Esta situación científica explica el éxito descontado de la sociología marxista en Alemania y en los países del Este. Respecto a las teorías de la lucha entre razas, pueblos y naciones, tiene por lo menos la ventaja de indicar un ordenamiento social futuro gobernado por un principio orgánico de asociación. Se ha aceptado esta solución, porque siempre ha parecido más aceptable que la renuncia, típica de las demás teorías, a cualquier solución, y porque era optimista y más satisfactoria que las teorías que en el proceso histórico no ven otra cosa que una desesperada lucha de una raza elegida contra la supremacía de razas inferiores. Quien ha querido llevar el optimismo más allá, sin preocuparse excesivamente del rigor científico, halló la solución del antagonismo, no en el futuro paraíso socialista, sino en la «monarquía social» ya existente.
Fue así como el marxismo se apoderó en Alemania del pensamiento sociológico y de la filosofía de la historia.
La sociología alemana vulgar tomó de la sociología marxista sobre todo su fundamental concepto de clase. Spann ha observado justamente que «hoy el concepto de clase lo suelen emplear incluso los llamados economistas burgueses en una única versión y en relación con una única problemática: la condicionada por el materialismo histórico de Marx»[169]. Junto con este concepto se ha absorbido también toda la vaguedad, la oscuridad y la confusión que le acompañan en Marx y Engels, y en todos sus seguidores del partido socialdemócrata o comunista, que repiten como loros su doctrina. Marx, en los treinta y cinco años que separan la publicación del Manifiesto comunista de su muerte, no fue capaz de dar una definición aproximada del concepto de clase, y el manuscrito del tercer volumen del Capital que dejó inacabado se interrumpe significativamente en el momento en que debería tratar de las clases. Desde la muerte de Marx han pasado cuarenta años, el concepto de clase se ha convertido en la piedra angular de la sociología alemana moderna, y aún estamos esperando una definición científica que marque sus límites precisos. No menos indeterminados son los conceptos de interés de clase, condición de clase, lucha de clase; e igualmente vaga es la visión de la relación entre condición de clase, interés de clase e ideología de clase.
Para Marx y su partido, los intereses de las distintas clases son inconciliablemente opuestos. Cada clase conoce exactamente su propio interés de clase y el modo de defenderlo. Por lo tanto, entre las clases no puede haber sino lucha permanente, en el mejor de los casos interrumpida por periodos de tregua.

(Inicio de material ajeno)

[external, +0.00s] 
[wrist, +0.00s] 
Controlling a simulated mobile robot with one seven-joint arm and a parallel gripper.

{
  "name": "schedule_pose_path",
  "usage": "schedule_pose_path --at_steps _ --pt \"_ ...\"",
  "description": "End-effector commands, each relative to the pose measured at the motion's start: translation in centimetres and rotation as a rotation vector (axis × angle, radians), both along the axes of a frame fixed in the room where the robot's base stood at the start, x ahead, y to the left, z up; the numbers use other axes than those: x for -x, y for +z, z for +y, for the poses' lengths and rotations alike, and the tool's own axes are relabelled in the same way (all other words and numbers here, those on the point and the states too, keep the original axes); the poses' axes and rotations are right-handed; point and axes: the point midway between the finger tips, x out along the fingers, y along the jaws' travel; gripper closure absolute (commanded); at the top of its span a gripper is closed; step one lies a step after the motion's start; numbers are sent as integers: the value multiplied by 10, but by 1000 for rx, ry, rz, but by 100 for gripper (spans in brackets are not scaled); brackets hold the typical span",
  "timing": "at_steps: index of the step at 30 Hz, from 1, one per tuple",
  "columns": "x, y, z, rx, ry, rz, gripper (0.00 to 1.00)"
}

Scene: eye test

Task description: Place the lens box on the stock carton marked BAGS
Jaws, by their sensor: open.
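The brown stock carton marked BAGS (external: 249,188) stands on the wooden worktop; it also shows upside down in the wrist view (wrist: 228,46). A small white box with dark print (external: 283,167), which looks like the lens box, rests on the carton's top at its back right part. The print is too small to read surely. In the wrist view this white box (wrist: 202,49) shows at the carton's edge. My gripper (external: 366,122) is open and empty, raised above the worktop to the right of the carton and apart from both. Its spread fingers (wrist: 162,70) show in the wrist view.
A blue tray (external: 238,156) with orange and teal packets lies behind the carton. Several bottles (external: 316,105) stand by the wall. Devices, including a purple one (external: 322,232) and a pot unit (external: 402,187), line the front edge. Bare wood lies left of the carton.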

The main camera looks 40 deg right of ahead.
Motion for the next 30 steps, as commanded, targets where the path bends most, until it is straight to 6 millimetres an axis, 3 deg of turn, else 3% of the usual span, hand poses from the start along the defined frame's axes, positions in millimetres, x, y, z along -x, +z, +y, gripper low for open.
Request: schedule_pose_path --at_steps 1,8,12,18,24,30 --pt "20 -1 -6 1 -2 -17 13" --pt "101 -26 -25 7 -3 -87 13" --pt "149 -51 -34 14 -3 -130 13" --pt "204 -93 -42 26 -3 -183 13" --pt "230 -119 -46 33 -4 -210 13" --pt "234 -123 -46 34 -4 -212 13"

La idea de que puedan darse circunstancias que eliminan, o por lo menos atenúan, la lucha de clase antes de alcanzar la tierra prometida socialista se rechaza categóricamente. No existe una unidad superior en la que las distintas clases puedan conciliarse y desaparecer los antagonismos de clase. Las ideas de patria, nación, raza, humanidad sirven para enmascarar el único dato real del antagonismo de clase. La sociología vulgar no llega a tanto. Considera que bien podría ser como dice Marx, pero que no tiene que ser así necesariamente, y que no debería ser así. Es preciso dejar a un lado los intereses egoístas en nombre de los ideales de nación, patria, Estado. Y el Estado como principio racional por encima de las clases, como plasmación de la idea de derecho, debe intervenir y crear un ordenamiento social en el que se impida que la clase de los que poseen explote a las clases que no poseen, de tal modo que resulte superflua la lucha de clase de los proletarios contra los propietarios.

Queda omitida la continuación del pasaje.